Les financements restent limités.
Le gouvernement a signé un protocole avec le Rasanbleman des Madan Sara (RAMSA) en décembre 2024, allouant une subvention de 8 millions de gourdes. Un autre accord a été signé le 3 septembre 2024 avec la Fédération Haïtienne des Petites Moyennes Entreprises. Jusque-là rien n’a changé, la plupart de ces fonds ne sont pas débloqués.
Initiatives de structuration et de microcrédit existantes
L’ONG Fonkoze a mis en place un programme visant les Madan Sara, avec un accès au microcrédit à taux souples, des formations à la gestion financière et un accompagnement en protection sociale, a rapporté le journal The Haitian Times. Jusqu’à aujourd’hui, plus de 5 000 Madan Sara ont bénéficié de prêts, avec un taux de remboursement supérieur à 90% et une amélioration des marges de 30 à 50%.
Au-delà de ce soutien partiel, de nombreux acteurs réclament une stratégie plus ambitieuse: modernisation des espaces de vente, infrastructures de conservation, sécurisation des routes, accompagnement institutionnel… indispensables pour revitaliser efficacement cette économie vitale.
Entre résilience et vulnérabilité
Dans le grand Nord, la plateforme des femmes organisées pour le développement de l’Artibonite (PLAFODA) essaie d’éviter certains dangers sur les routes. Louisette Vertilus, présidente de cette association a confié à l’émission Thermomètre sur radio Solidarité qu’un réseau de femmes commerçantes opèrent dans la région. «Nous vendons entre nous en fonctions des besoins sur place», a-t-elle expliqué.

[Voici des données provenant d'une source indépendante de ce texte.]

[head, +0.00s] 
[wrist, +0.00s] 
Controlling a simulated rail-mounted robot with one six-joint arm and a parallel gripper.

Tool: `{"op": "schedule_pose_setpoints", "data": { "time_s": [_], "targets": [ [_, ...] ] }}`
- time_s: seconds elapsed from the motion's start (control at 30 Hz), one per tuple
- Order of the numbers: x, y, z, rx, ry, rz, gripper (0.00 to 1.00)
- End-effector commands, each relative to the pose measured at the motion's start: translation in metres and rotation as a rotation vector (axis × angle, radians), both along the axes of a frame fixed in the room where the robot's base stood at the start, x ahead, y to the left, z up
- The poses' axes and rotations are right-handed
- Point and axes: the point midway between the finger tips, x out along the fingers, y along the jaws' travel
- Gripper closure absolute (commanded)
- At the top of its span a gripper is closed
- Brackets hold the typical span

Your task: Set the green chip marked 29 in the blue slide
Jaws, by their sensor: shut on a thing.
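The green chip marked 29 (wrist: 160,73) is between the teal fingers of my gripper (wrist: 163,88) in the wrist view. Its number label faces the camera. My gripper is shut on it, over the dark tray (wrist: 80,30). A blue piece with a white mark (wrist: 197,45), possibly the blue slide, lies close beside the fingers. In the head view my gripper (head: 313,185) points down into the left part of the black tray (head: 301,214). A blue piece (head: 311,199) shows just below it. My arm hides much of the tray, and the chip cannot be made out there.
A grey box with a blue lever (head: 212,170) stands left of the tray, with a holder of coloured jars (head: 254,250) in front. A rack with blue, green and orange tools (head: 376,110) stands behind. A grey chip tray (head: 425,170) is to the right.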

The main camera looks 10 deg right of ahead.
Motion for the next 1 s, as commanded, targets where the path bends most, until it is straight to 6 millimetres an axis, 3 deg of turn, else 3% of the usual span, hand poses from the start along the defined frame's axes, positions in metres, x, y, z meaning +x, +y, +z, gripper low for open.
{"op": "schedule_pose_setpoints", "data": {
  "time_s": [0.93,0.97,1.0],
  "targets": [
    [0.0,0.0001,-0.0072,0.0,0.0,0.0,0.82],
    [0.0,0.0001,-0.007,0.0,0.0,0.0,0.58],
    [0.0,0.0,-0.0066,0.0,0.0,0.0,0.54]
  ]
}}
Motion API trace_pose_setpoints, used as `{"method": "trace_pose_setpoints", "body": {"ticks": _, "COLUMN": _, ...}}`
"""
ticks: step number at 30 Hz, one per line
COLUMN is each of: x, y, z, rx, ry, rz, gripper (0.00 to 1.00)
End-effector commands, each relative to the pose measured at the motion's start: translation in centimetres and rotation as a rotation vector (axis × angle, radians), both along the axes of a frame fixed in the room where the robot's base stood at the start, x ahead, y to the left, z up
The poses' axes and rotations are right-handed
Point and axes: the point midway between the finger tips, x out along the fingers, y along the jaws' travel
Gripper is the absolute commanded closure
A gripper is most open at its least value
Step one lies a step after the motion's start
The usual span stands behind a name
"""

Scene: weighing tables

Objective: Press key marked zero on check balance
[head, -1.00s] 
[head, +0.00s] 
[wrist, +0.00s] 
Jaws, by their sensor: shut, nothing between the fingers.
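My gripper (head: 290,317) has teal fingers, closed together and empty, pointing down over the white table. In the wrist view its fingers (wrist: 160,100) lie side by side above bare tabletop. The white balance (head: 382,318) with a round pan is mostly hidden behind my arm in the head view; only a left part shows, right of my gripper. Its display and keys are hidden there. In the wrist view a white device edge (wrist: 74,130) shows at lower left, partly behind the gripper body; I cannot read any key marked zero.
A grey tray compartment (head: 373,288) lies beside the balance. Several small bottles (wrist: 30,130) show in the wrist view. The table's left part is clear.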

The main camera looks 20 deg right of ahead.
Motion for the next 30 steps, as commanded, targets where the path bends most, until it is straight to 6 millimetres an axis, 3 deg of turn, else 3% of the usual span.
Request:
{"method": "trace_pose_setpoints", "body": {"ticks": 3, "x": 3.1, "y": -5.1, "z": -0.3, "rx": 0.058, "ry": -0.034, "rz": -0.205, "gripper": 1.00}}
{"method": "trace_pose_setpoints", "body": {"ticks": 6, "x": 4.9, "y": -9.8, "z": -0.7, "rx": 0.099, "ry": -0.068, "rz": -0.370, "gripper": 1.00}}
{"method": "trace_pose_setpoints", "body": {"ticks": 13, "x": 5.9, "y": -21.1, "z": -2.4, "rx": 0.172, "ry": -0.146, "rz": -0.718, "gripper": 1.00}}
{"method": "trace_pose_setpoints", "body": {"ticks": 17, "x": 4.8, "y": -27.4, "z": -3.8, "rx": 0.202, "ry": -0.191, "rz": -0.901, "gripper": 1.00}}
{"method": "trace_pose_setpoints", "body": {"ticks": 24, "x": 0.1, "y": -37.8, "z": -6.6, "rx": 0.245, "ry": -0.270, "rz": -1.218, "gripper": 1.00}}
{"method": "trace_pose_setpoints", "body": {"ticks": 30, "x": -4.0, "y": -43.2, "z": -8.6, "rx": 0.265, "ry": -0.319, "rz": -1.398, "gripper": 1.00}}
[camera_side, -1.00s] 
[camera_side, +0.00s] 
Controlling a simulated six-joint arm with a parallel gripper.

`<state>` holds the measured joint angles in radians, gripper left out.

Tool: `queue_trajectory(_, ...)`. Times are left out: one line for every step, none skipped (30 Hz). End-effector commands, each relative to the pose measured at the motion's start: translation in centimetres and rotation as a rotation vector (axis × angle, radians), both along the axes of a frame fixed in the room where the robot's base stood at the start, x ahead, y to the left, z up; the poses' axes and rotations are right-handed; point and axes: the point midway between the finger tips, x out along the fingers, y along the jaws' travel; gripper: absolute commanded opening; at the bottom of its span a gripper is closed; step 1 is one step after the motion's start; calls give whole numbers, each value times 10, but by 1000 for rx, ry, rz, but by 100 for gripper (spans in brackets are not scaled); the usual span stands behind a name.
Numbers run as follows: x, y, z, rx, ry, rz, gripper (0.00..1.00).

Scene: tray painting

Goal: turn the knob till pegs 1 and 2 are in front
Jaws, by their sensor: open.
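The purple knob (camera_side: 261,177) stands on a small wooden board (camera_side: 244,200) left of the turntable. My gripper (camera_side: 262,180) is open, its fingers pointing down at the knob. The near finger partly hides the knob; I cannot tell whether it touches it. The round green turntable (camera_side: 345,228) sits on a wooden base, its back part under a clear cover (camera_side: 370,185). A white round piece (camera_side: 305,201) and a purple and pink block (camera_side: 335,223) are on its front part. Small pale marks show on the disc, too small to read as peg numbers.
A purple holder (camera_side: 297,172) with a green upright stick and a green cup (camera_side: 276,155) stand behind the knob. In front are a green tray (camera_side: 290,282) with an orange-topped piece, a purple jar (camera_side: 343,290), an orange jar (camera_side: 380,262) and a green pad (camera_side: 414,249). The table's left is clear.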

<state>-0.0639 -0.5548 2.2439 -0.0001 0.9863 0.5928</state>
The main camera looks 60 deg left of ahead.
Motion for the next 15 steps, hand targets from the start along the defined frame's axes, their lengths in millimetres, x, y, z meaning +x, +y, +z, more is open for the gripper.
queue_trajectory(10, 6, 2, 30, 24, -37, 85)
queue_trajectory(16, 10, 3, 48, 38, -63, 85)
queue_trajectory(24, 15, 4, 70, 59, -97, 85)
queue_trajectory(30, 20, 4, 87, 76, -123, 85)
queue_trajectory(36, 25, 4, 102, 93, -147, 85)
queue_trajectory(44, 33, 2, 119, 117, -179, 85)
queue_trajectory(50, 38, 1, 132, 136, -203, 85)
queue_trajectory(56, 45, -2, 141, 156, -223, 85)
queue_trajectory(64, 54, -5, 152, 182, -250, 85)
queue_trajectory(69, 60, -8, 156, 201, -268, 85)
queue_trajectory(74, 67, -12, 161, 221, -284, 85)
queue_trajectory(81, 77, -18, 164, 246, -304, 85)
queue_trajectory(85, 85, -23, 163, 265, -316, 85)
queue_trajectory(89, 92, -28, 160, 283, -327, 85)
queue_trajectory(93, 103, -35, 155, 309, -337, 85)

Les Madan Sara incarnent un rouage essentiel de l’économie haïtienne: elles assurent la circulation des produits agricoles, stabilisent les prix, et représentent une force économique majeure. Pourtant, elles sont aujourd’hui confrontées à une double peine: crise économique et insécurité, sans contrefort institutionnel suffisant.
Bien que des initiatives existent sous la forme de microcrédit, subventions limitées, elles restent dispersées et insuffisantes face à l’ampleur des défis. Pour éviter l’effondrement de ce pilier vital, il est impératif que l’État et ses partenaires adoptent une approche intégrée et durable: sécurité, infrastructures, formalisation, accompagnement financier et logistique.